My entire fileserver server backend is Windows Server 2003 which is the last to support Appletalk file and printer sharing. You still get the ability to connect network drives and folders with SMB shares and Appletalk connects as if it's any other network volume. From my main PC I can download the file, drop it on the server, connect to the drive via the mac and drop it onto the mac's hard drive. Resource fork handling is also supported by Removable Storage Manager.
 
My entire fileserver server backend is Windows Server 2003 which is the last to support Appletalk file and printer sharing. You still get the ability to connect network drives and folders with SMB shares and Appletalk connects as if it's any other network volume. From my main PC I can download the file, drop it on the server, connect to the drive via the mac and drop it onto the mac's hard drive. Resource fork handling is also supported by Removable Storage Manager.

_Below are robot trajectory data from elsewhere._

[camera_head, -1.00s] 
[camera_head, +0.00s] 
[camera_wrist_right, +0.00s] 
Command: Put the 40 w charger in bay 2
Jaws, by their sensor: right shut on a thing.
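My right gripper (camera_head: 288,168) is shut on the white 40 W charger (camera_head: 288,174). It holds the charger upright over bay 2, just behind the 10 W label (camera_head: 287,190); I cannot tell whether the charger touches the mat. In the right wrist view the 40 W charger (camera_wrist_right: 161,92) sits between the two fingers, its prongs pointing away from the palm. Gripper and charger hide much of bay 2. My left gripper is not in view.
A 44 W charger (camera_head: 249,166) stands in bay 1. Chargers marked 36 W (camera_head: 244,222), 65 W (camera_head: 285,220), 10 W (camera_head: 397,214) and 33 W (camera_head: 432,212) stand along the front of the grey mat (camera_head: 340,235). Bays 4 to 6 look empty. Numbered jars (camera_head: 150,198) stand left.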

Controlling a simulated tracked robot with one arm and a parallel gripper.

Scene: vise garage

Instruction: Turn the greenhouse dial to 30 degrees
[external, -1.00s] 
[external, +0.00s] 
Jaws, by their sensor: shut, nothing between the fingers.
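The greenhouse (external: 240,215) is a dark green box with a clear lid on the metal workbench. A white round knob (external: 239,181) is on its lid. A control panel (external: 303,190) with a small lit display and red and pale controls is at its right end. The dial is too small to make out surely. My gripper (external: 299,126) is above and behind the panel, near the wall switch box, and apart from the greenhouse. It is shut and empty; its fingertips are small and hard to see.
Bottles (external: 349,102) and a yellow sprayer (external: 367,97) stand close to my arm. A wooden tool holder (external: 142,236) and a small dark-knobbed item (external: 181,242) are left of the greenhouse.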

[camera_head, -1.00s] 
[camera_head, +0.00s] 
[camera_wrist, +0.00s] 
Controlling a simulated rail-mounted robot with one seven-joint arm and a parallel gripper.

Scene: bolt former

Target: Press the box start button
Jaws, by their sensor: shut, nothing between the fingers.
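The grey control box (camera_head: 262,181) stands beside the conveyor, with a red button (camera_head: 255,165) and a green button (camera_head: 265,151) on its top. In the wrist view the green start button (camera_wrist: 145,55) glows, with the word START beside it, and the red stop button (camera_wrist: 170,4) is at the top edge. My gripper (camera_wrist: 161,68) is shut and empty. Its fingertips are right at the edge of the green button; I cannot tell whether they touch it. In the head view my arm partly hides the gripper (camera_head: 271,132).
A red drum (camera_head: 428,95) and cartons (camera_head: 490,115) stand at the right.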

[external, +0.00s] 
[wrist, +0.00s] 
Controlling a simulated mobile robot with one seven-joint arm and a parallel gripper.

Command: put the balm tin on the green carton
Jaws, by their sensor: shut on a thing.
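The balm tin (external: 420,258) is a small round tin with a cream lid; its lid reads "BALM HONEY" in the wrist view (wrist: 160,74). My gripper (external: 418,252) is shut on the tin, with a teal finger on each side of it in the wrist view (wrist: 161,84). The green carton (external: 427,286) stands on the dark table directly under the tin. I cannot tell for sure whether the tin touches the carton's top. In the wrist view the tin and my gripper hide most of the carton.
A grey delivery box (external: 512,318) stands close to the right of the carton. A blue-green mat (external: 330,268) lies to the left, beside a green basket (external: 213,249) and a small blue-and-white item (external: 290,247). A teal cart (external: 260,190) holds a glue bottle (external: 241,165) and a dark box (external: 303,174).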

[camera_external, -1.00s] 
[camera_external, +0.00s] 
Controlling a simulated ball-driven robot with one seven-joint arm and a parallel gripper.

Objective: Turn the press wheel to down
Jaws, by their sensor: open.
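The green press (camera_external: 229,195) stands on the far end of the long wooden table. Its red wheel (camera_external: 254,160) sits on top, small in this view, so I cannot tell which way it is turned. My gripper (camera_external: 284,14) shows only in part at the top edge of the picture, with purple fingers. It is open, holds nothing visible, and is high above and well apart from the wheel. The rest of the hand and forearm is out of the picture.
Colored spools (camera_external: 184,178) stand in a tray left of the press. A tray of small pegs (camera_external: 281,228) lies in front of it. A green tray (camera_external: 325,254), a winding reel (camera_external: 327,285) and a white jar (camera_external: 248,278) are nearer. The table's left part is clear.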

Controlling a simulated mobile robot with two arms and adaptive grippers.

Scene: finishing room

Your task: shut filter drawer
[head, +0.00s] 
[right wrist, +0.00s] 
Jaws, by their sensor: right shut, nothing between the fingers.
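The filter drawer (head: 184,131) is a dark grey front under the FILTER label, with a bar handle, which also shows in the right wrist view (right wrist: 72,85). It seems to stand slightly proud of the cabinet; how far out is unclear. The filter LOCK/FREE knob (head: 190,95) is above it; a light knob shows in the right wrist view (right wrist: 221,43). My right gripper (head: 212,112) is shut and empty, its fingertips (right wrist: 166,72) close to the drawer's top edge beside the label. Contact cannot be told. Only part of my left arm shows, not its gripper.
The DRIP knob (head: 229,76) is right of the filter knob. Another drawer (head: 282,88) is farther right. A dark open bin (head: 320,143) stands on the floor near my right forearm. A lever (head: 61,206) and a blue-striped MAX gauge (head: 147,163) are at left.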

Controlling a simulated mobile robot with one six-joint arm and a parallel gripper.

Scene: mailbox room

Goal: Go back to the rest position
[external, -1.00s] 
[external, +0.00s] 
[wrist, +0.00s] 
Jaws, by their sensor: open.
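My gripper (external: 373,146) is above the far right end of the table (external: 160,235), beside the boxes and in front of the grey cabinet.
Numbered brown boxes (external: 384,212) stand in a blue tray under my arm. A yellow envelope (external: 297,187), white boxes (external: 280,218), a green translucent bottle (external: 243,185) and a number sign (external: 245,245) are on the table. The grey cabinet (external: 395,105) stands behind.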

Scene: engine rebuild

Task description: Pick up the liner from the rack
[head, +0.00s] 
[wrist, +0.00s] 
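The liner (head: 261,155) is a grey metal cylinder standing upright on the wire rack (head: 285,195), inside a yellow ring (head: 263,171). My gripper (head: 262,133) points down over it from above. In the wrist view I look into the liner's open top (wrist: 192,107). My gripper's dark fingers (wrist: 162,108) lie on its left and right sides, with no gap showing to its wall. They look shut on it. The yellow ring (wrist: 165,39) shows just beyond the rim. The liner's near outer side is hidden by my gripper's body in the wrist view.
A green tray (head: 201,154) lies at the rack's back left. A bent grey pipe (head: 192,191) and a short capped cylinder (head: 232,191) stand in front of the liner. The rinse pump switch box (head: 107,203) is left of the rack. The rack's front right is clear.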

Interdasting! I may have to set that up.
 
What you usually should do is copy the .sit files over to the Mac and decompress them there. The tricky part is getting Stuffit expander over there first - you will need either a native Mac CD image or floppy disk images to run the installer.

After that, just create an alias to Stuffit Expander and drag and drop .sit files to the icon (that works even if the .sit file is missing its creator type information)

The early Macintosh file system is very different from that of Linux, Windows, or even modern MacOS X. It is usually not possible to extract .sit files on any other OS 100% correctly.

This just did the trick. Now playing games without problem, thanks!